The number of women getting driving licence in the state has grown five times in 2017 from the number in 2005. That is, if the number of women getting a driving license stood at 38,636 in 2005, the figure is as high as 1,91,443 in 2017, almost five times the figure 12 years back.
In the case of men, the number is still high but they are growing at a slower pace -- 249,890 new licence holders in 2005 while it stands at 348,443 in 2017, a growth of nearly 40 per cent.
According to the Motor Vehicle Department (MVD), the total number of women drivers in Kerala stood at 15,63,783, up 47.30 per cent since 2005 while for men it is at 68,49,583, growing at a slower 24.46 per cent in the same period.
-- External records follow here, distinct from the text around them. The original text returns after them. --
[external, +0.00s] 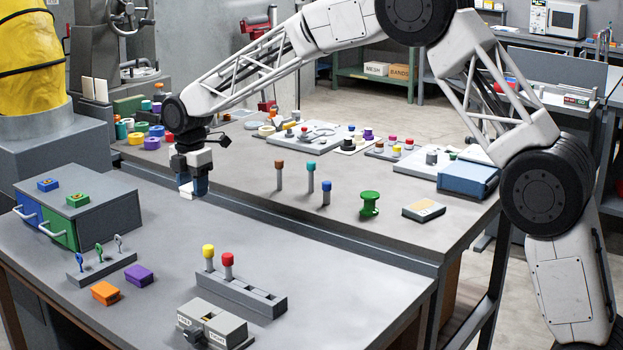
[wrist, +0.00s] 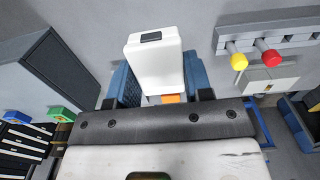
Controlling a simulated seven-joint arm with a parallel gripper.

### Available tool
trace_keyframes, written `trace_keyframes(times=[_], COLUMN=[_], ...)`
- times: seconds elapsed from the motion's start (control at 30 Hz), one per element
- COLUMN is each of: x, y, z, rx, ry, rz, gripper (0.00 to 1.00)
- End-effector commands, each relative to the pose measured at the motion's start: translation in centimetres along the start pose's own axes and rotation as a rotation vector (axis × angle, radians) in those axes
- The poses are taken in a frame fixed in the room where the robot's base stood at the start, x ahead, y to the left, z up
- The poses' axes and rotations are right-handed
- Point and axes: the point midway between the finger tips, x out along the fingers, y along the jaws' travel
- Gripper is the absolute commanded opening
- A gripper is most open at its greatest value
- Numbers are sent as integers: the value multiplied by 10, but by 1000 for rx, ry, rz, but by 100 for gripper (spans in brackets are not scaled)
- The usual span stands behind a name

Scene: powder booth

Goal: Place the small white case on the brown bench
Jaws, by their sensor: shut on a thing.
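My gripper (external: 190,185) is shut on the small white case (wrist: 156,62), which sits between its blue fingers in the wrist view. In the external view, the white case (external: 186,192) hangs at the fingertips, above the front bench near its back edge. The front bench (external: 150,225) has a grey top and brownish legs. Behind it stands another bench (external: 240,172) with a slightly brownish grey top. From the colours I cannot tell for sure which one is the brown bench.
A grey drawer cabinet (external: 108,205) stands left on the front bench. Orange (external: 105,293) and purple (external: 139,275) cases and a rack with yellow and red knobs (external: 240,293) are also there. Pegs and a green spool (external: 369,203) stand on the back bench.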

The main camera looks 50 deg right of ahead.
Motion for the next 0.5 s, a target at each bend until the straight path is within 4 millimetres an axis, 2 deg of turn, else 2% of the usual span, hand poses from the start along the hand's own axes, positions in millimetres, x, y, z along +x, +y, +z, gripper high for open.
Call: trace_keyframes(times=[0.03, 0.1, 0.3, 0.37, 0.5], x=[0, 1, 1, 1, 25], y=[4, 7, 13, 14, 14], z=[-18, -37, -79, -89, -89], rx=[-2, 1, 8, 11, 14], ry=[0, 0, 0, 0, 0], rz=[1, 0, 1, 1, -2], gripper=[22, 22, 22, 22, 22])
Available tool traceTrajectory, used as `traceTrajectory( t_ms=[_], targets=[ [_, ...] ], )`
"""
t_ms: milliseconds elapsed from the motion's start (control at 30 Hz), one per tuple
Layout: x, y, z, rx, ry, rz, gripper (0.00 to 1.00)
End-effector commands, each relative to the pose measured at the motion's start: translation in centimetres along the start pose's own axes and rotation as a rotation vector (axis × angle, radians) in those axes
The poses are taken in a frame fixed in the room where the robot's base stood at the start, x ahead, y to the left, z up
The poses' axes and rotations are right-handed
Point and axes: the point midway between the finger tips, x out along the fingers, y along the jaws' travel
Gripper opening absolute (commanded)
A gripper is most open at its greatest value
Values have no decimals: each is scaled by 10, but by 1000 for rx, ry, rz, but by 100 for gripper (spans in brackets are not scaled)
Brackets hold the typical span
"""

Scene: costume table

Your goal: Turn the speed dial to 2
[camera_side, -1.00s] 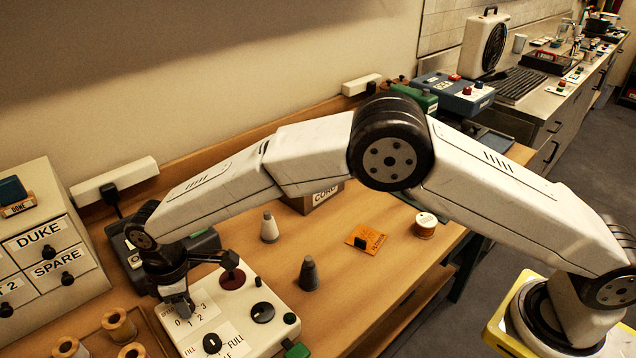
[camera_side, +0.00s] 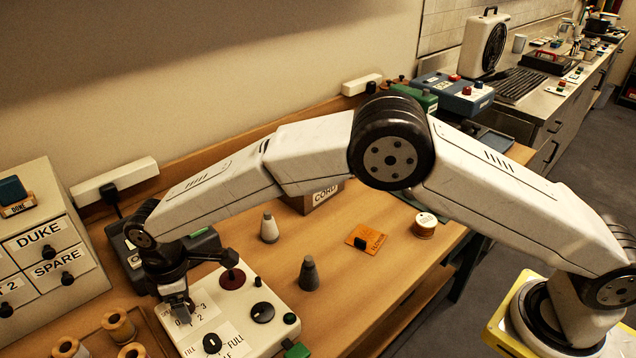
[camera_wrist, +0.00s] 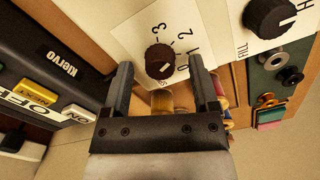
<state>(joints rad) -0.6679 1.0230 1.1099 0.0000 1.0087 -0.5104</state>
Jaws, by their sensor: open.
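The speed dial (camera_wrist: 160,62) is a dark round knob on a cream panel, with 0, 1, 2 and 3 printed around its right side in the wrist view. A pale mark on it points to the lower right, toward the low numbers; I cannot tell the exact setting. My gripper (camera_wrist: 160,72) is open, with one dark finger on each side of the dial's near edge. I cannot tell whether they touch it. In the side view my gripper (camera_side: 179,308) is low over the white control box (camera_side: 262,282) and hides the dial.
A FILL knob (camera_side: 212,343) and another black knob (camera_side: 262,312) are close on the same box. A dark red disc (camera_side: 232,279) is behind. Thread spools (camera_side: 119,325) are at the front left.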

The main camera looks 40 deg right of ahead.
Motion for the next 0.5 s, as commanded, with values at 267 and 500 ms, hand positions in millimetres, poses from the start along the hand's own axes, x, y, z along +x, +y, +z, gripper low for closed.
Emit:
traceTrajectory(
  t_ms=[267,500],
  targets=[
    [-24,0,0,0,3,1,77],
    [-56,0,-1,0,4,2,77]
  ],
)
Every year, there's an increase in the number of women approaching me to join driving classes, said Rajeevan, who has been running a driving school at Tripunithura for the past 20 years.
Joint Transport Commissioner Rajeev Puthalath said increasing number of them joining work in various sectors --- some with odd shift timing --- and hassles of public transportation system are prompting women to take licence. Take IT professionals for example. Considering their timings, it's always easier for them to reach their workplace in own vehicles, said Puthalath.
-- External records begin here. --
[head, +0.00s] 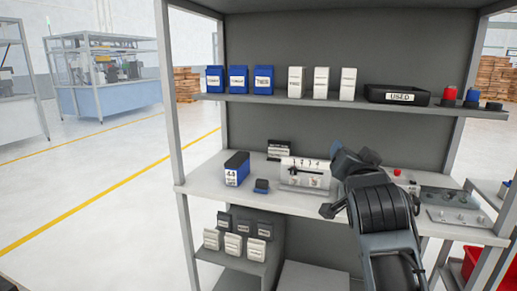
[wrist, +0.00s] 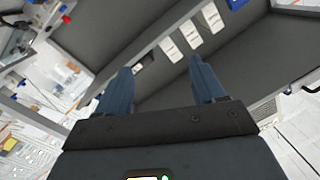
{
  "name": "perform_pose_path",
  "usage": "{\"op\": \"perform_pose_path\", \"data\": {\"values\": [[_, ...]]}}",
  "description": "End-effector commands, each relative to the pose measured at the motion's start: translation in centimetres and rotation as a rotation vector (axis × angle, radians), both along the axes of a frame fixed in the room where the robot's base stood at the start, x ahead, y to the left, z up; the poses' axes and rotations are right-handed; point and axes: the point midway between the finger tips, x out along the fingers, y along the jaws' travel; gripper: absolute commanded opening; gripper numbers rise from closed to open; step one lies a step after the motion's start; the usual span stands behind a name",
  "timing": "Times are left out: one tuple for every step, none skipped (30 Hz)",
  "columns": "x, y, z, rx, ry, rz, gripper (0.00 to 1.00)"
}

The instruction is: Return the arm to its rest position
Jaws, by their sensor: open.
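My arm (head: 383,215) rises from the lower right in the head view and reaches over the worktop of the shelf unit. My gripper is open in the wrist view (wrist: 158,82), with two dark blue fingers apart and nothing between them. In the head view the wrist end is partly hidden by my own arm links. It is at worktop height, right of a white panel device (head: 305,173) and apart from the items on the upper shelf. The wrist view is tilted and shows white boxes (wrist: 190,35) beyond the fingers.
The worktop (head: 205,187) holds a blue-and-white box (head: 237,168), a small blue block (head: 261,186) and a control panel (head: 455,205). The upper shelf carries several boxes and a black tray (head: 397,95). A red bin (head: 470,262) is lower right. The floor at left is clear.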

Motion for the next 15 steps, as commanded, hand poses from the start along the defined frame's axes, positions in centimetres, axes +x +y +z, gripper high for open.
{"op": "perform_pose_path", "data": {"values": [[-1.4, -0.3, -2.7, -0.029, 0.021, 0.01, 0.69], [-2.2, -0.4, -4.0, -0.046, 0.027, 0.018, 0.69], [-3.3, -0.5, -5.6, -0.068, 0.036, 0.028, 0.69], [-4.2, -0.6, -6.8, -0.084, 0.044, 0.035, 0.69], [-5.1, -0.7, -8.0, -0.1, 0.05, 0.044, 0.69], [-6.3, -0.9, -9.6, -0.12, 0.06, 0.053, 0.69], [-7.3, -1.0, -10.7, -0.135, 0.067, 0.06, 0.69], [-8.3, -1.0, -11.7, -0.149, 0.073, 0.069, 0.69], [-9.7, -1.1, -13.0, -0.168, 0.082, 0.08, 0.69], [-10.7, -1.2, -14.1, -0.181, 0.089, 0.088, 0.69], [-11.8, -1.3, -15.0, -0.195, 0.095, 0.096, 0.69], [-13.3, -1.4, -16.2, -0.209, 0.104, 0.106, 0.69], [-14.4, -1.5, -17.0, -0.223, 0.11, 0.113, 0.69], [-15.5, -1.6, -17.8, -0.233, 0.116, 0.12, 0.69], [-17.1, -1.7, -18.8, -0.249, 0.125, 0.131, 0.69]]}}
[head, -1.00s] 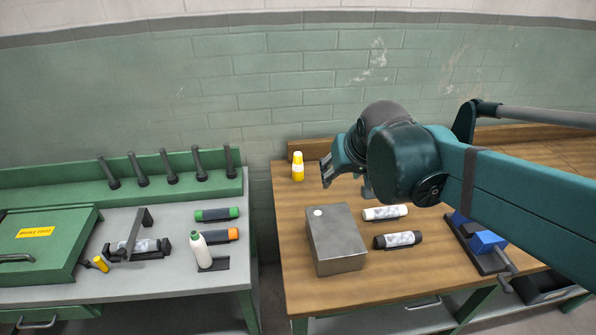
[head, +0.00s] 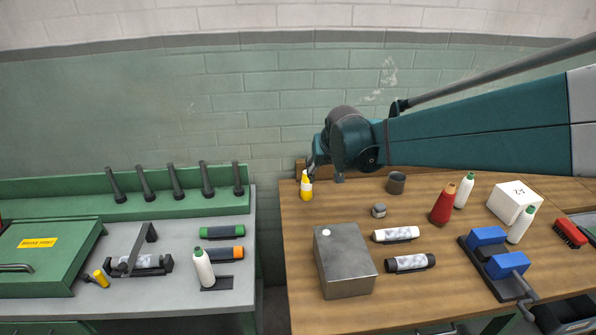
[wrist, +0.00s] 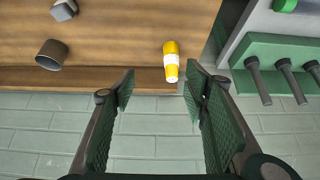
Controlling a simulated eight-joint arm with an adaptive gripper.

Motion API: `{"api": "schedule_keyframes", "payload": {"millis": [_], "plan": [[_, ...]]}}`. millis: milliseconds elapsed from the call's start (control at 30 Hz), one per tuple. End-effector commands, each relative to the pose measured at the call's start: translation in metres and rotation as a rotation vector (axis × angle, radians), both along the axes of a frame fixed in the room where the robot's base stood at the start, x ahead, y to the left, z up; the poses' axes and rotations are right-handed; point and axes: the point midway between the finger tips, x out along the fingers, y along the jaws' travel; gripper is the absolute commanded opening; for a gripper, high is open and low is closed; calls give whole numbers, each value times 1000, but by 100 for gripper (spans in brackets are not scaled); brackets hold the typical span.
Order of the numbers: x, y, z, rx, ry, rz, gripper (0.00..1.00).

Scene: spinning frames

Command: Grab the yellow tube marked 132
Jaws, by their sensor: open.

But then, it's not just professionals who make up the number.
"My husband is a naval officer and I can't rely on him when it comes to doing daily shopping. I used to wait for him earlier, but I took licence two years ago and life has become easier for me and our kids", said Diya Mariam, a homemaker.
And women are now considered safe drivers, obeying rules. Women generally drive safely compared to men and they mostly don't break rules. They aren't known for rash driving or speeding. The more women drivers, the safer will be our roads, said Puthalath.
Anupa Renjith, a Chengannur native now residing in Visakhapatnam, pointed out a reason for it. "In Kerala, we're actually taught well compared to other states. While you can manage a licence in lesser time in other states, instructors in Kerala give the 'learners' more time on the roads, teaching them."
MVD officers said most accidents in the state are caused by men vis-a-vis women, but then it may also be due to the fact that the former are still an overwhelming majority on the roads. Last year saw 38,470 cases of accidents, 4,131 deaths and 42,671 injured in road accidents in the state.
Traffic West, Assistant Commissioner M A Nazir said, "It's a simple road culture that the drivers have to follow while driving. Compared to men, women usually follow a safe path. Women drivers are less rash and around 60 per cent of the accidents are caused by speeding two-wheelers and four-wheelers, also killing the pedestrians. Men and women should follow traffic rules for a safe journey."
Sanjitha Salem, a city resident, said, "I've been driving for four years in Kochi, and I find many expert women drivers on the busy roads of Kochi. I get glares and looks from men if I overtake them, yet things have changed a lot for women drivers now. It will give more girls/women the confidence to join driving schools."